━━ Data to process ━━

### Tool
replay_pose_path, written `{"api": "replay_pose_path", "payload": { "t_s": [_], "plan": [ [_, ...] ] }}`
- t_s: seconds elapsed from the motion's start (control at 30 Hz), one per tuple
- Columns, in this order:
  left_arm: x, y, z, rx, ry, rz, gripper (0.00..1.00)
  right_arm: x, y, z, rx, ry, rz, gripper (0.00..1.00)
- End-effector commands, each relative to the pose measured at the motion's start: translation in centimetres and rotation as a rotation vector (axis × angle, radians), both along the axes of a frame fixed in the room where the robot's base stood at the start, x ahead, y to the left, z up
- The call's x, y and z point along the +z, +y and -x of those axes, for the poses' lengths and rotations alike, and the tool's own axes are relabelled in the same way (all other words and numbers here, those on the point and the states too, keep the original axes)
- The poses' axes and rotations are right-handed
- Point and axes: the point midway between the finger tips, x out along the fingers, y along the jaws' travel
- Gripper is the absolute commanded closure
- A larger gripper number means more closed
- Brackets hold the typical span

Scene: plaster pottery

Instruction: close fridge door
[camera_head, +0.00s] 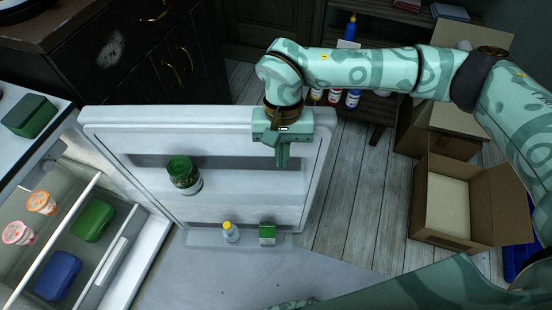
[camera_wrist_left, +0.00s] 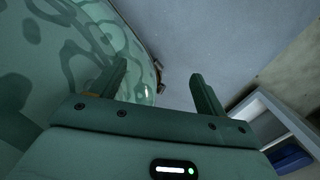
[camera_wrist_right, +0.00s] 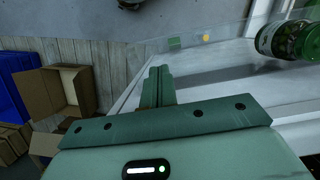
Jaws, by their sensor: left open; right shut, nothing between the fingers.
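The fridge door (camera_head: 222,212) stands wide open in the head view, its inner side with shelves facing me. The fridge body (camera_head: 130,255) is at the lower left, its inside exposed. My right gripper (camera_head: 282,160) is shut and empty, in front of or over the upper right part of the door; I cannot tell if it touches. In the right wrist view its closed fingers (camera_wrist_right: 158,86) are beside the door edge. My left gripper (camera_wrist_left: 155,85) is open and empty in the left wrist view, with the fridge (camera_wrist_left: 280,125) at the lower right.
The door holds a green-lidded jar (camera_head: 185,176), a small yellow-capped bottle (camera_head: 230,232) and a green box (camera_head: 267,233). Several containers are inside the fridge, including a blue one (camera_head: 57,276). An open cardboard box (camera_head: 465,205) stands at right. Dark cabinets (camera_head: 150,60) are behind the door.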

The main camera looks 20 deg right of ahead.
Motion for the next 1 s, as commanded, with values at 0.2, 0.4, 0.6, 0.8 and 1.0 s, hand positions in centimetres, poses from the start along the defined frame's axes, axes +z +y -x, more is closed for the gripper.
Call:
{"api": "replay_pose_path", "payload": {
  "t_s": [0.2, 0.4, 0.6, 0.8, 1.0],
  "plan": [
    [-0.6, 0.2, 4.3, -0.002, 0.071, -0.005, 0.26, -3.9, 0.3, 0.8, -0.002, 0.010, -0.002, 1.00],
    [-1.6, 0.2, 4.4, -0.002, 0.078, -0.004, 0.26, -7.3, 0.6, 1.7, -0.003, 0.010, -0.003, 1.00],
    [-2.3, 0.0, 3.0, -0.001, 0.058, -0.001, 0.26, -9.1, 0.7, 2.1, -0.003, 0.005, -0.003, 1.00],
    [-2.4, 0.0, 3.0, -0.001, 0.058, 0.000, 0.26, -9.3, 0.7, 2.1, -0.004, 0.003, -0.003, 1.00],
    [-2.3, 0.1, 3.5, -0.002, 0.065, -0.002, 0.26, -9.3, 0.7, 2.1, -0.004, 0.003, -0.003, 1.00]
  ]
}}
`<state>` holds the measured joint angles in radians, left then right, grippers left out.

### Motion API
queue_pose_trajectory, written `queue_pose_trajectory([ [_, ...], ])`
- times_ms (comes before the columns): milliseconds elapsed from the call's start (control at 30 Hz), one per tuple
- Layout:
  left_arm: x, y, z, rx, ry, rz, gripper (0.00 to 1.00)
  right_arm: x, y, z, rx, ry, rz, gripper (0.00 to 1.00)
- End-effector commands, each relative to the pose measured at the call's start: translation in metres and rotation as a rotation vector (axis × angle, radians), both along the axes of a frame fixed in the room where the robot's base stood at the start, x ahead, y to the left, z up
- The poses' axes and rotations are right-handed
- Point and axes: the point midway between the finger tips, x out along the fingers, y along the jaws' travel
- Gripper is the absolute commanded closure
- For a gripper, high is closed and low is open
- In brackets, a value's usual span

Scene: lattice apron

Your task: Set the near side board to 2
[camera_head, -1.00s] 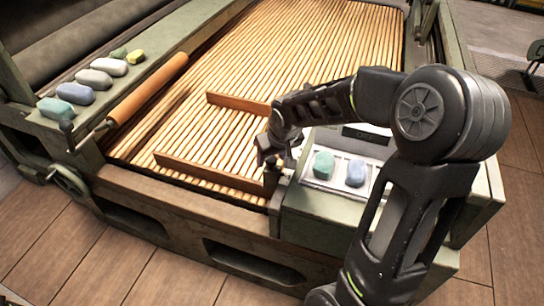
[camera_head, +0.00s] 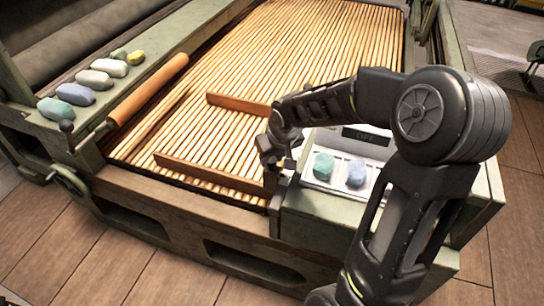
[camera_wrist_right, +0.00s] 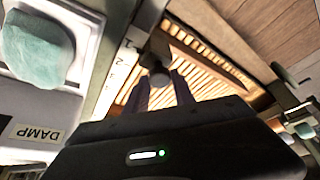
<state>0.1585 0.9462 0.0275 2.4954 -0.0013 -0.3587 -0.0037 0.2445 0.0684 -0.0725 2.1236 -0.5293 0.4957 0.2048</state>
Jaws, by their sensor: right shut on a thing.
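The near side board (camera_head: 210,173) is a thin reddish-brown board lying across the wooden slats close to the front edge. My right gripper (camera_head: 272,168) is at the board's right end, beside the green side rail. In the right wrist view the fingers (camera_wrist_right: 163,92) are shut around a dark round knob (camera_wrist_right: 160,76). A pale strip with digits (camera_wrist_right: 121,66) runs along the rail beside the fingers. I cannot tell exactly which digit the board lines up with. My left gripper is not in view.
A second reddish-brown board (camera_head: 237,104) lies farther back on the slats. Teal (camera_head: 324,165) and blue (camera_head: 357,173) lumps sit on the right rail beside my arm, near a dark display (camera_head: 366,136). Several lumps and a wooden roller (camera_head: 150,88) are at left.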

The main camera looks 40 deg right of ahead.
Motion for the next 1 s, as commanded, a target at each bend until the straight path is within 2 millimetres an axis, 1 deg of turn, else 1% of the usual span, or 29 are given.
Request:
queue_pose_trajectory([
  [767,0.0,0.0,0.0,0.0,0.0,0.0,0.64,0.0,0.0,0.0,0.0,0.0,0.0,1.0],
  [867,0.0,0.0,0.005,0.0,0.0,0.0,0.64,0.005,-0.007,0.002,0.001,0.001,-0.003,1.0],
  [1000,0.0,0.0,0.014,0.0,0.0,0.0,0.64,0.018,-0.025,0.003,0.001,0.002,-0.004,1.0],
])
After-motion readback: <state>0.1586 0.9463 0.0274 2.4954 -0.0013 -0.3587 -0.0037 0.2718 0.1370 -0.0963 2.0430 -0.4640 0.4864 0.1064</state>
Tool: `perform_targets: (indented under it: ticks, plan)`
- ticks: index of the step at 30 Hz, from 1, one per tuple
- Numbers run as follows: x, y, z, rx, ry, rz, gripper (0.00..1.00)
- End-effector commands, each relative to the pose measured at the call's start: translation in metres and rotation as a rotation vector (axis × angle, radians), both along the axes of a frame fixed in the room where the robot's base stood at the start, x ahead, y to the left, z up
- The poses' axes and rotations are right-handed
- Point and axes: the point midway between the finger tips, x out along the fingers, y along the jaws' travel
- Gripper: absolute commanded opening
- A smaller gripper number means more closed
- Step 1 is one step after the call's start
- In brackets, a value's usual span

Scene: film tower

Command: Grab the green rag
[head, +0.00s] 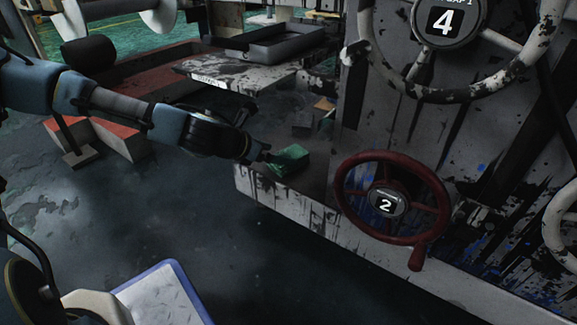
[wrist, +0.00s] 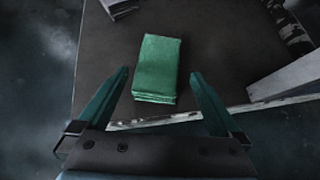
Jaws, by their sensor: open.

━━━

[Stated goal] Which lines include the word "written"? List them all.

[Problem solution]
replay_pose_path, written `{"api": "replay_pose_path", "payload": { "t_s": [_], "plan": [ [_, ...] ] }}`
queue_pose_trajectory, written `queue_pose_trajectory([ [_, ...], ])`

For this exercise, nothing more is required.